EXTRACTED RECORDS:
((

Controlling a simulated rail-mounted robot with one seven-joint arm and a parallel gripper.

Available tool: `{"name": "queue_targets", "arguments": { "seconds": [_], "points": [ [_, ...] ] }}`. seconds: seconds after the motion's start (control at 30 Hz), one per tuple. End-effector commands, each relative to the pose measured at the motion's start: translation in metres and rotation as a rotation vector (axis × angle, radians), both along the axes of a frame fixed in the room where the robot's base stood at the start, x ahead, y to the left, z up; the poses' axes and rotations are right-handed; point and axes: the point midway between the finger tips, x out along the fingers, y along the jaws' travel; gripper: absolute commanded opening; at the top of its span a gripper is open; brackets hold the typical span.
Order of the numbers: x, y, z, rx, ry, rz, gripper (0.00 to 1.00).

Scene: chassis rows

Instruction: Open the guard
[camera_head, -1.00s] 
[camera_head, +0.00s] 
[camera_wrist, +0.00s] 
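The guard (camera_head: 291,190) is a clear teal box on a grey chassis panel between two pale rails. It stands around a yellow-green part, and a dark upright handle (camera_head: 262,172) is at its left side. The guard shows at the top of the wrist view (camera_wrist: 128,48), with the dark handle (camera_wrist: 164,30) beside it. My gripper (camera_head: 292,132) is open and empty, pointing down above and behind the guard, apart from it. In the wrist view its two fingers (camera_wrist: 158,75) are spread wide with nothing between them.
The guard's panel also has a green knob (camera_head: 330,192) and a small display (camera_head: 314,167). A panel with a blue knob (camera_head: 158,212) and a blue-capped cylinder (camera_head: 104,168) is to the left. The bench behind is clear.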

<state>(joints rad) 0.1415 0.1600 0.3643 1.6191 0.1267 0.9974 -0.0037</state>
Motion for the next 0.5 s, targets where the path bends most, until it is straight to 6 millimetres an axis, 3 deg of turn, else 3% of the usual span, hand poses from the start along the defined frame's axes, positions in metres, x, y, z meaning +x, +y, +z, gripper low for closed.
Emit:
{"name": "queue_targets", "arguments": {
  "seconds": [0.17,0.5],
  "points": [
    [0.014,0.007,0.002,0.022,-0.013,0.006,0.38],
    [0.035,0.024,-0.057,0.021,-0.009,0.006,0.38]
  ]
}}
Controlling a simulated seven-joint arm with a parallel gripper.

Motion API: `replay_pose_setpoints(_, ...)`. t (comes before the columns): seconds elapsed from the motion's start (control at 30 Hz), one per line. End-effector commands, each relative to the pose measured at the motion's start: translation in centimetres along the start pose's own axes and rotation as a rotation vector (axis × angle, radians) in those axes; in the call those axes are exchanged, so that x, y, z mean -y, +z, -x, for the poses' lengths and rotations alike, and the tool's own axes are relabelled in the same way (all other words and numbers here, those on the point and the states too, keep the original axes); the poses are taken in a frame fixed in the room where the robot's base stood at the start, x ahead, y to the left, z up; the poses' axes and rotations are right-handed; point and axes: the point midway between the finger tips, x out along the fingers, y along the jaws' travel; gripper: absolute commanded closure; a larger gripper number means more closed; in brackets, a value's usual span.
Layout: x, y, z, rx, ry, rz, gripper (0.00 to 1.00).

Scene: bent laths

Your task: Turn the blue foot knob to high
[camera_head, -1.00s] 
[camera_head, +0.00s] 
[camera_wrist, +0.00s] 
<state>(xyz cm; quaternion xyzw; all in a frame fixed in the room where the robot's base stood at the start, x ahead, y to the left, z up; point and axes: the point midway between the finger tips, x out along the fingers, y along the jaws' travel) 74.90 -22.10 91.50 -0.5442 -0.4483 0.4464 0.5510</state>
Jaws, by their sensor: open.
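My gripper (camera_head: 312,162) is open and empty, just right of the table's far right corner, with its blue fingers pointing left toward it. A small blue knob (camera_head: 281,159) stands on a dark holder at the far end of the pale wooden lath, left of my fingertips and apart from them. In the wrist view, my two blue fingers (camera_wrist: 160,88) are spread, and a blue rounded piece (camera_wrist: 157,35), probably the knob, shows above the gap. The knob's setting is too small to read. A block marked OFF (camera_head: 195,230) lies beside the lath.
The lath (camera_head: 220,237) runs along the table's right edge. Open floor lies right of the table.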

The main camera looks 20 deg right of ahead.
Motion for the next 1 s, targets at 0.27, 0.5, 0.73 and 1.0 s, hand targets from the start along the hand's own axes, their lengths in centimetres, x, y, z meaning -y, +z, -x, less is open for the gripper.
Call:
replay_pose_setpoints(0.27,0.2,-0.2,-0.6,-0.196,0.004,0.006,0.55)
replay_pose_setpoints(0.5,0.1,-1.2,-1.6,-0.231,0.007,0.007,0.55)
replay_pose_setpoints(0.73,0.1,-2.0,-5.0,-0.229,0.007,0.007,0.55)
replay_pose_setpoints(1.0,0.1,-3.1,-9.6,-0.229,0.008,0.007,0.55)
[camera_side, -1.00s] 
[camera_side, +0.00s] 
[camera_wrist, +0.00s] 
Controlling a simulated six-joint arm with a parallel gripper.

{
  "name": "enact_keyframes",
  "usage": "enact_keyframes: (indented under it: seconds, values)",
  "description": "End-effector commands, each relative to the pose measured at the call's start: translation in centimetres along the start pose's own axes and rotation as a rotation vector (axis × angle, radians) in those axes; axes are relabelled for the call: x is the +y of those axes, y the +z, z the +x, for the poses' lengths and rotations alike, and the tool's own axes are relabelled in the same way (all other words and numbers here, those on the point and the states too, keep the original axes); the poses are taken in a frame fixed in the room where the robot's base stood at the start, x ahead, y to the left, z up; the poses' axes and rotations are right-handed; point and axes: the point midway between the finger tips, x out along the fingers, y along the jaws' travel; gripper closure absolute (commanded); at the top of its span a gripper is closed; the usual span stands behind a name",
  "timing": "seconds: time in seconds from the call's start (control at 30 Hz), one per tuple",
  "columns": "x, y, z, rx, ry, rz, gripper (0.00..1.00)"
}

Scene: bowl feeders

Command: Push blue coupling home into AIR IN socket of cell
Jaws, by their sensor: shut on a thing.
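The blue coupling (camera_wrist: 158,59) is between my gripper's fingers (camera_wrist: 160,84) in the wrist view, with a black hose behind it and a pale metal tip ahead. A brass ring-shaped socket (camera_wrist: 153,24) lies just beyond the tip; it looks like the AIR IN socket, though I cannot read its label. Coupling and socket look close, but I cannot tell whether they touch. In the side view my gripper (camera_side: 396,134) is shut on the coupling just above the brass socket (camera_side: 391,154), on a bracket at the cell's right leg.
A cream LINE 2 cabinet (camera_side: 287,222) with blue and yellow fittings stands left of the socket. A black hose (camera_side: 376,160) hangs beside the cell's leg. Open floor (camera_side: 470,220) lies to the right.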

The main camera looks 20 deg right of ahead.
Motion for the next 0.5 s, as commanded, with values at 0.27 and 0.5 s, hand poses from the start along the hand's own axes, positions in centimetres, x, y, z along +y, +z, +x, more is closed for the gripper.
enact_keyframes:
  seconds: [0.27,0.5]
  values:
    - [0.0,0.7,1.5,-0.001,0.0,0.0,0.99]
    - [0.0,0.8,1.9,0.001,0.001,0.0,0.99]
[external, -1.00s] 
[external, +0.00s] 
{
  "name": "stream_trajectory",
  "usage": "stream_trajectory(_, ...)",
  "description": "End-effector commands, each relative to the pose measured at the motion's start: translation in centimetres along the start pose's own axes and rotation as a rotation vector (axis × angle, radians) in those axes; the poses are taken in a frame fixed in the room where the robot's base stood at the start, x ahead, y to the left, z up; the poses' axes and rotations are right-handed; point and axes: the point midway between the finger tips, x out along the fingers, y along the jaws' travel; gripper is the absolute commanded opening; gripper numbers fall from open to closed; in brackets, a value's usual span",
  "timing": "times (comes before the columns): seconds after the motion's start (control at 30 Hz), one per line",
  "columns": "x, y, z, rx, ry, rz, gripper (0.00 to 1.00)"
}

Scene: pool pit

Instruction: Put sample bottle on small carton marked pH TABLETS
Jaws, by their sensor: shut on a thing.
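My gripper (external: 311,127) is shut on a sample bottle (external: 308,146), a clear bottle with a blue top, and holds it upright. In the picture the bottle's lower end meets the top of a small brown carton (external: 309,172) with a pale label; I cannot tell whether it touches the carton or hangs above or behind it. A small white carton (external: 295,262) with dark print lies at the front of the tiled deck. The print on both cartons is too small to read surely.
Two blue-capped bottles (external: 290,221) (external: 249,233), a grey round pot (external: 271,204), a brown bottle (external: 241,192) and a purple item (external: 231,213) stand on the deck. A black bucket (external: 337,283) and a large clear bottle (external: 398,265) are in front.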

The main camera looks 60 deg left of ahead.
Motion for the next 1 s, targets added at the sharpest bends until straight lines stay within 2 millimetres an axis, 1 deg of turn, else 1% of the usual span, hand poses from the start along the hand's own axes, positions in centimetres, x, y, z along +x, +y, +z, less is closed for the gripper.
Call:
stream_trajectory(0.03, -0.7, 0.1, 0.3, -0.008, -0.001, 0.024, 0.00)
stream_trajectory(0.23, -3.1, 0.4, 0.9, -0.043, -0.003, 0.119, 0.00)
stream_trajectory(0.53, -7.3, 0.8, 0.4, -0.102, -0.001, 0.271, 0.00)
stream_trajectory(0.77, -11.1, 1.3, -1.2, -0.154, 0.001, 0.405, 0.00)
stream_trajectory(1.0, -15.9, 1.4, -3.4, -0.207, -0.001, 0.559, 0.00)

))

DIRECTIONS FOR THIS TASK: Collect the lines that hold "Scene".

RIGHT ANSWER:
Scene: chassis rows
Scene: bent laths
Scene: bowl feeders
Scene: pool pit

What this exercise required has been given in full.